Describes a more “blanket term” to multiple formats of relationships. Additionally, terms such as “swinging” or “monogamish” fit into this catgeory. This format of relationship typically involves a “primary” coupleship (2 people) who invite another person in, have negotiated with each other to allow extramarital endeavours, or have complete relationships outside of each other. This allows for needs to be met when someone’s partner cannot fulfill them alone. 

Swinging

Generally, this refers to couples having a sexual relationship with another couples. Often times this means changing partners as opposed to a complete four-some. This tends to exist on a spectrum from anonymous/stranger hook-ups to ongoing swinging relationships.

Poly-type

Polygamy is the practice of having more than two people within a relationship. This can be broken down into polyandry (one woman, multiple men) and polygyny (one man, multiple women). This differs from open or swinging relationships in that multiple members are in a relationship with each other. Poly allows people to love (be have love returned by) more than one person, without infidelity.

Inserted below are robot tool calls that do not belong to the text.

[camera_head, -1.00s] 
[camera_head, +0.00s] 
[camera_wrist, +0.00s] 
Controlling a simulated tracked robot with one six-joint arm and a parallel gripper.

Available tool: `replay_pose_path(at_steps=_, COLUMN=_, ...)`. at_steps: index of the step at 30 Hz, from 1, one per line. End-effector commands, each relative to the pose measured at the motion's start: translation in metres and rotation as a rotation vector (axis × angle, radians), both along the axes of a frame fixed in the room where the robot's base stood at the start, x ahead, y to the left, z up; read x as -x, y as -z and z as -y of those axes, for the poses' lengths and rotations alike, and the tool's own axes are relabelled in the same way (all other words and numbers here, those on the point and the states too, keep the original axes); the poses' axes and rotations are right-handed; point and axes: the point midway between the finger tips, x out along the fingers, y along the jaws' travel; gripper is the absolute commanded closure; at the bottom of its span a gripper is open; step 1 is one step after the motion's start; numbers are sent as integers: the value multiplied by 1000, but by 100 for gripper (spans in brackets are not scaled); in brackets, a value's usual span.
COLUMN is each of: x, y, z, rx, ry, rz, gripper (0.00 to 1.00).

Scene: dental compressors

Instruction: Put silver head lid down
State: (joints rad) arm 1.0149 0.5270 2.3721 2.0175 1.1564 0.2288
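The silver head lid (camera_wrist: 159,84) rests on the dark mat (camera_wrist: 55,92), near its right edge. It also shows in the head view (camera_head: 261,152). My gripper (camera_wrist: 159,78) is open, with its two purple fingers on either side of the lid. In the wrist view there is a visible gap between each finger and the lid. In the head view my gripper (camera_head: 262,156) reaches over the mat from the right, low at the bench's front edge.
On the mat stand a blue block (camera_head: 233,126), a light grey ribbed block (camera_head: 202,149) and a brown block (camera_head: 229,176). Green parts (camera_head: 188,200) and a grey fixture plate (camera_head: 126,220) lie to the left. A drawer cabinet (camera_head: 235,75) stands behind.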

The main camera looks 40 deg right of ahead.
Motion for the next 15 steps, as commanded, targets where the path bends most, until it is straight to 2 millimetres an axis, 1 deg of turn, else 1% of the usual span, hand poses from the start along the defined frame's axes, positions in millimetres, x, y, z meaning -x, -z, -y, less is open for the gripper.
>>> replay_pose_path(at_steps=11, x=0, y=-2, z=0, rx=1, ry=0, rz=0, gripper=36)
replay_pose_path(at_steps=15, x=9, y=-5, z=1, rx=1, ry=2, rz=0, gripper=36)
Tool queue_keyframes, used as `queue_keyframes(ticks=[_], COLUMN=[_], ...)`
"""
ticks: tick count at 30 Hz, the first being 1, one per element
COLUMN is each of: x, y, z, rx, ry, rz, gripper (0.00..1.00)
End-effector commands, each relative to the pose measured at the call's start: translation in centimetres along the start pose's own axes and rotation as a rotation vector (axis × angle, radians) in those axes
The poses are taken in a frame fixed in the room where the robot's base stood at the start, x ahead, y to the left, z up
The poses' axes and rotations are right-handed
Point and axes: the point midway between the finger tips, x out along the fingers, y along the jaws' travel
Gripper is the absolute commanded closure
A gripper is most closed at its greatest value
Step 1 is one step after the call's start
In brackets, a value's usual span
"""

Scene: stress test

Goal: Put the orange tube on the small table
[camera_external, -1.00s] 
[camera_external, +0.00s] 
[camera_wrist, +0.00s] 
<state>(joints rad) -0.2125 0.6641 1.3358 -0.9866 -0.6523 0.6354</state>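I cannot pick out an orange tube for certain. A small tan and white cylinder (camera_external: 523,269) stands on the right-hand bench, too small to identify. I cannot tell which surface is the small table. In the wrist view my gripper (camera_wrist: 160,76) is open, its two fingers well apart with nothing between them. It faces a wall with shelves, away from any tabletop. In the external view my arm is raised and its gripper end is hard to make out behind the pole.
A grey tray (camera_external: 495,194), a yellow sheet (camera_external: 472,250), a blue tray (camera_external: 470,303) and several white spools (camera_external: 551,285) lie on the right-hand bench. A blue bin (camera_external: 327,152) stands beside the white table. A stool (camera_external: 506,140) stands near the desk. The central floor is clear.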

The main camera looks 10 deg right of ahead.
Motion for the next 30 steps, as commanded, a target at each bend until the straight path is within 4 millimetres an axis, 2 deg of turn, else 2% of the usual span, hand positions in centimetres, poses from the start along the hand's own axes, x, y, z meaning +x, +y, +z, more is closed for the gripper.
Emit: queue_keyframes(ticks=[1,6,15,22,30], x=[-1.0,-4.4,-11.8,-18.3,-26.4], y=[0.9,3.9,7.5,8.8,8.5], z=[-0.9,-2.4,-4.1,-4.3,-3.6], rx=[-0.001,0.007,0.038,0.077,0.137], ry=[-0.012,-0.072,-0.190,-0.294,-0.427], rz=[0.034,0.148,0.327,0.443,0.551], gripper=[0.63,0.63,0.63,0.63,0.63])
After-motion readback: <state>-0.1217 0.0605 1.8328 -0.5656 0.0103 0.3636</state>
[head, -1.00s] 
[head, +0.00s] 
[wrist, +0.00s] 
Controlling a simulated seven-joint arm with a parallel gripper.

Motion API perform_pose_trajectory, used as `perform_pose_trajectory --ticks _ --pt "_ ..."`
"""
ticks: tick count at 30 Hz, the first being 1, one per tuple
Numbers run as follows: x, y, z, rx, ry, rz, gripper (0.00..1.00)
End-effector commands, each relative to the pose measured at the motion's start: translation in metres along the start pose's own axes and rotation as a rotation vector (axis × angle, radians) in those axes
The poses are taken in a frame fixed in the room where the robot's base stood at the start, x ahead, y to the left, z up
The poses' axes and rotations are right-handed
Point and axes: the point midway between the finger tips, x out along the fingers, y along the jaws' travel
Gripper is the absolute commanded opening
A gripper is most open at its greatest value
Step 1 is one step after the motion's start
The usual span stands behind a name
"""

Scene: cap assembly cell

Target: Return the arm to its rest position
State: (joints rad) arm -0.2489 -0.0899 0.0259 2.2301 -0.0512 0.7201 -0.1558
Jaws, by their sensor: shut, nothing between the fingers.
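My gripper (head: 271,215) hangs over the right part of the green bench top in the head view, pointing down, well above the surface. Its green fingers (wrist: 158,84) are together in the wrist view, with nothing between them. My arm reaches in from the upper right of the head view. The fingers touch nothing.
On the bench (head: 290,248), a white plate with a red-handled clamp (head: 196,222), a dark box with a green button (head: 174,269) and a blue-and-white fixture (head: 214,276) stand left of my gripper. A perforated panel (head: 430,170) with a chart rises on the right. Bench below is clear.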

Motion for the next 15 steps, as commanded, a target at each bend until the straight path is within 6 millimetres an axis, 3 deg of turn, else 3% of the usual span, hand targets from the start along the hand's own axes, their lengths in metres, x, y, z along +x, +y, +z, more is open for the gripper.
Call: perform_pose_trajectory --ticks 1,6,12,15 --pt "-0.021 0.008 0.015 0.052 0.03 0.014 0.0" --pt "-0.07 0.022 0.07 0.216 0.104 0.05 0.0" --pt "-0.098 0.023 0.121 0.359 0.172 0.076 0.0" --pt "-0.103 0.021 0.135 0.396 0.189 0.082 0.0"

This piece is meant to give some general information, and hopefully cause some pause. What I hope you gain from this piece is internal reflection. Ask yourself, “what makes sense for me?” and “how has this impacted by past (and current) relationship(s)?” I invite you to sit with yourself and look at these things. Do some reading, talk to people in your life. Self-discovery is a pretty wonderful, albeit challenging, thing.